Exactly repeat all the records below, omitting the images they hold.
── Material for this exercise
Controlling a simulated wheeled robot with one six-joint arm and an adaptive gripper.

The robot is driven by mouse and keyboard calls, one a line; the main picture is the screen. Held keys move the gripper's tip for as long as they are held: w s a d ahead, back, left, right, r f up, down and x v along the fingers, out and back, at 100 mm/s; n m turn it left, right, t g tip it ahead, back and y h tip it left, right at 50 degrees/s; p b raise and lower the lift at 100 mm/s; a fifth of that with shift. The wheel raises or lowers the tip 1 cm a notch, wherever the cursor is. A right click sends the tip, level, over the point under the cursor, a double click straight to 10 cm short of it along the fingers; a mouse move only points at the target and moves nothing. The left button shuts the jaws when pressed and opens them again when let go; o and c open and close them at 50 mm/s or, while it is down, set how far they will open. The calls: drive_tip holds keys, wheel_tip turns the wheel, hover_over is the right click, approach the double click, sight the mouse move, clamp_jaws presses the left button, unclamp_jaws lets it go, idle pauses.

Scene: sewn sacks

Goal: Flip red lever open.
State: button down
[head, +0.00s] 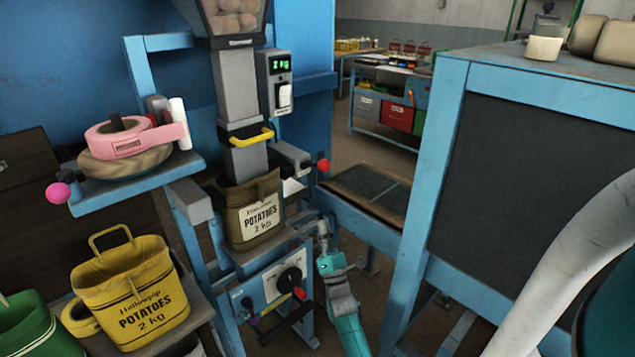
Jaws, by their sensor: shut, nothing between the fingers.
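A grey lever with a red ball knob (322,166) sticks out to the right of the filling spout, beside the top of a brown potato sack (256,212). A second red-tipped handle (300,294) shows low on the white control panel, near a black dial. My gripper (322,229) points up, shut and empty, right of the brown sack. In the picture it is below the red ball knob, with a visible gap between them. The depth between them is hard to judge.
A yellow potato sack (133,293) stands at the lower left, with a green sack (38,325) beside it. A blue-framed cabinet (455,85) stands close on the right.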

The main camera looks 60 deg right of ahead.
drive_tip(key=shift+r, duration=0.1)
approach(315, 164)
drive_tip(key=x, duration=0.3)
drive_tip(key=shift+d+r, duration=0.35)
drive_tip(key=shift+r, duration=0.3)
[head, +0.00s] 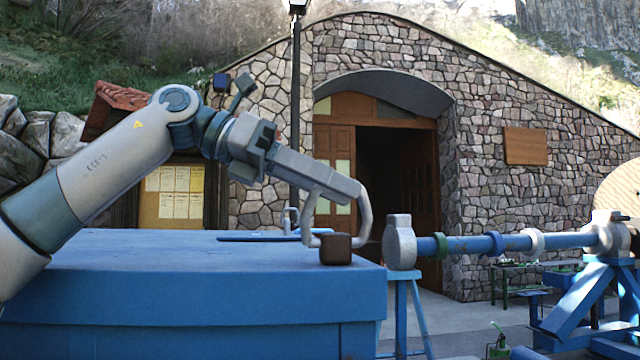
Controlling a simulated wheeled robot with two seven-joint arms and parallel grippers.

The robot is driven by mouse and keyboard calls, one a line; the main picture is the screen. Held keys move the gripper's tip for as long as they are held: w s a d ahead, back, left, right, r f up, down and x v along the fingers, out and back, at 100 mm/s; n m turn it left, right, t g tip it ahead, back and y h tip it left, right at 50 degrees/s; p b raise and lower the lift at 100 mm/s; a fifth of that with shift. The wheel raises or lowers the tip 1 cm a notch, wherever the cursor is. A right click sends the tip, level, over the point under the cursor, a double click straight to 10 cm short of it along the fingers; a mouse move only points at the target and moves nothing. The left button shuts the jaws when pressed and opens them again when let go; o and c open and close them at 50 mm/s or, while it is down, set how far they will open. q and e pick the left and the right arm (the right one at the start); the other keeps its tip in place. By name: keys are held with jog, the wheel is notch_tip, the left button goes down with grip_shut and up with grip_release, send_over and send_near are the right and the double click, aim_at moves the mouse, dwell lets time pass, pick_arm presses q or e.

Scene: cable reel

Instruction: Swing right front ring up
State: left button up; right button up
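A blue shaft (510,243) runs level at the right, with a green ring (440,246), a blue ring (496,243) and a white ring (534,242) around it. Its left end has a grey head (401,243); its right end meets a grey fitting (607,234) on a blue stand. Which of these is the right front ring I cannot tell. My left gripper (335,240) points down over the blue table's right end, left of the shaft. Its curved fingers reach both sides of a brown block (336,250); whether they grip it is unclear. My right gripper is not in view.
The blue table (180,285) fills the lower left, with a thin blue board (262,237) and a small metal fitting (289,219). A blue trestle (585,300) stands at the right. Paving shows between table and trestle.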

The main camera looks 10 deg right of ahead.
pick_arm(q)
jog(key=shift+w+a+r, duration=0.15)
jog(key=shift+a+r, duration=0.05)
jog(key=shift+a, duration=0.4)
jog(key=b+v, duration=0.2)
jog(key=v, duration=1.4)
────
● **Response**:
Controlling a simulated wheeled robot with one six-joint arm and an adaptive gripper.

The robot is driven by mouse and keyboard calls, one a line; the main picture is the screen. Held keys move the gripper's tip for as long as they are held: w s a d ahead, back, left, right, r f up, down and x v along the fingers, out and back, at 100 mm/s; n m turn it left, right, t g tip it ahead, back and y h tip it left, right at 50 degrees/s; p b raise and lower the lift at 100 mm/s; a fifth of that with shift. The wheel raises or lowers the tip 1 cm a notch, wherever the cursor is. A right click sends the tip, level, over the point under the cursor, a double click straight to 10 cm short of it along the fingers; a mouse move only points at the target and moves nothing. The left button shuts the jaws when pressed and opens them again when let go; o and c open and close them at 50 mm/s or, while it is down, set how far they will open. The calls: drive_tip holds keys, wheel_tip turns the wheel, hover_over is the right click, approach the double click, sight the mouse move, clamp_jaws presses the left button, unclamp_jaws lets it go, idle pauses.

Scene: sewn sacks

Goal: Flip red lever open.
State: button down
[head, +0.00s] 
Jaws, by their sensor: shut, nothing between the fingers.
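A grey lever with a red ball knob (322,166) sticks out to the right of the filling spout, beside the top of a brown potato sack (256,212). A second red-tipped handle (300,294) shows low on the white control panel, near a black dial. My gripper (322,229) points up, shut and empty, right of the brown sack. In the picture it is below the red ball knob, with a visible gap between them. The depth between them is hard to judge.
A yellow potato sack (133,293) stands at the lower left, with a green sack (38,325) beside it. A blue-framed cabinet (455,85) stands close on the right.

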The main camera looks 60 deg right of ahead.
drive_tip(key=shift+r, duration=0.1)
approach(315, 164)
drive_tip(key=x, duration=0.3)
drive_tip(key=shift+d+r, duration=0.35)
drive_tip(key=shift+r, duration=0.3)
[head, +0.00s] 
Controlling a simulated wheeled robot with two seven-joint arms and parallel grippers.

The robot is driven by mouse and keyboard calls, one a line; the main picture is the screen. Held keys move the gripper's tip for as long as they are held: w s a d ahead, back, left, right, r f up, down and x v along the fingers, out and back, at 100 mm/s; n m turn it left, right, t g tip it ahead, back and y h tip it left, right at 50 degrees/s; p b raise and lower the lift at 100 mm/s; a fifth of that with shift. The wheel raises or lowers the tip 1 cm a notch, wherever the cursor is. A right click sends the tip, level, over the point under the cursor, a double click straight to 10 cm short of it along the fingers; a mouse move only points at the target and moves nothing. The left button shuts the jaws when pressed and opens them again when let go; o and c open and close them at 50 mm/s or, while it is down, set how far they will open. q and e pick the left and the right arm (the right one at the start); the other keeps its tip in place. By name: keys are held with jog, the wheel is notch_tip, the left button goes down with grip_shut and up with grip_release, send_over and send_near are the right and the double click, aim_at moves the mouse, dwell lets time pass, pick_arm presses q or e.

Scene: cable reel

Instruction: Swing right front ring up
State: left button up; right button up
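A blue shaft (510,243) runs level at the right, with a green ring (440,246), a blue ring (496,243) and a white ring (534,242) around it. Its left end has a grey head (401,243); its right end meets a grey fitting (607,234) on a blue stand. Which of these is the right front ring I cannot tell. My left gripper (335,240) points down over the blue table's right end, left of the shaft. Its curved fingers reach both sides of a brown block (336,250); whether they grip it is unclear. My right gripper is not in view.
The blue table (180,285) fills the lower left, with a thin blue board (262,237) and a small metal fitting (289,219). A blue trestle (585,300) stands at the right. Paving shows between table and trestle.

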The main camera looks 10 deg right of ahead.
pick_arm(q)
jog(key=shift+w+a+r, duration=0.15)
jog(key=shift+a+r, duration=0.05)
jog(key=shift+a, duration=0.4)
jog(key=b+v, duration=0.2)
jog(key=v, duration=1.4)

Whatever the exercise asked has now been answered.